NHRA Title Sponsor Switching from POWERade to Full Throttle in 2009
Written by David Lamm · April 25, 2008
In an announcement made jointly by the NHRA and the Coca-Cola corporation, the POWERade brand will be replaced by Coca-Cola’s energy drink brand, Full Throttle, as title sponsor of the NHRA’s professional series in 2009. The announcement also revealed the deal includes a two-year partnership extension through the 2013 season and the new series will be called the NHRA Full Throttle Drag Racing Series. For the sake of the sport of NHRA drag racing, let’s hope the Full Throttle brand managers take this sponsorship more seriously than the POWERade brand managers did.
NHRA.com: Full Throttle energy drink to rev up with title sponsorship of NHRA series
In a conference call conducted at 1 pm eastern, NHRA President Tom Compton and a Coca-Cola/Full Throttle representative made some brief statements and answered a handful of questions regarding the sponsorship. No mention was made regarding increasing the race purses or the payouts to the champions. The media was assured that the Full Throttle brand will make this sponsorship the cornerstone of their marketing efforts and that NHRA will be front and center in future marketing efforts. Compton clarified that race teams that currently have sponsorships with competing energy drinks, i.e. Tommy Johnson Jr.’s Monster Energy Drink Dodge Charger R/T and Jerry Toliver’s Rockstar Dodge Charger R/T, will be grandfathered into this sponsorship agreement. Race teams with deals with competing products currently in place will be allowed to extend those contracts so long as there is no break in continuous sponsorship. No new sponsorships from competing brands will be allowed to enter the sport that are not currently involved as of this weekend. Also, sports drinks like Gatorade or Vitamin Water may sponsor naming rights of individual races and race teams in 2009 and 2010.

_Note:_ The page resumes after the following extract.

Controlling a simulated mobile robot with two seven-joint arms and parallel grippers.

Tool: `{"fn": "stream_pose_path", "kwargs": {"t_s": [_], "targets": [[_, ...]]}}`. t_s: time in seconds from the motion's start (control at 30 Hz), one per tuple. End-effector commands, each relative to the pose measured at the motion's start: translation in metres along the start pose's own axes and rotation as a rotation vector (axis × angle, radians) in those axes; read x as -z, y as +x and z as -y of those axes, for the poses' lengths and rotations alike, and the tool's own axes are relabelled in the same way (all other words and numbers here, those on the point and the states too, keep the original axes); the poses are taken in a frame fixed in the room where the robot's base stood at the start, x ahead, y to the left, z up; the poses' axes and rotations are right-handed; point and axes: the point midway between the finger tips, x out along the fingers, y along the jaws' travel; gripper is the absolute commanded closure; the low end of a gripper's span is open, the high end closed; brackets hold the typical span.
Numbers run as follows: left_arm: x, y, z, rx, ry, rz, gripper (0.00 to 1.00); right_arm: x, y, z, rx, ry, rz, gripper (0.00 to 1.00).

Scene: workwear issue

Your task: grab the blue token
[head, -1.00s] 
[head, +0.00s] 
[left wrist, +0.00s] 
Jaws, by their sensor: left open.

To editorialize, this sponsorship looks good on the surface in that an energy drink fits the NHRA demographic and the overall spirit of competition more than a sports drink. No matter how much of a perfect fit this looks like on paper, the real test will be the amount of money and marketing Full Throttle puts behind its sponsorship. Increasing individual race payouts is a great start. Paying both Top Fuel and Funny Car champions $1 million each will help elevate the sport to new levels. In all honesty, you can not have a sport where one crash or one explosion can cost a race team $150,000 yet only pay the champion $500,000 at the end of the year.
Hopefully the Full Throttle brand managers will learn from the way Winston activated their sponsorship of the NHRA and not follow the lackadaisical approach POWERade took. Time will tell.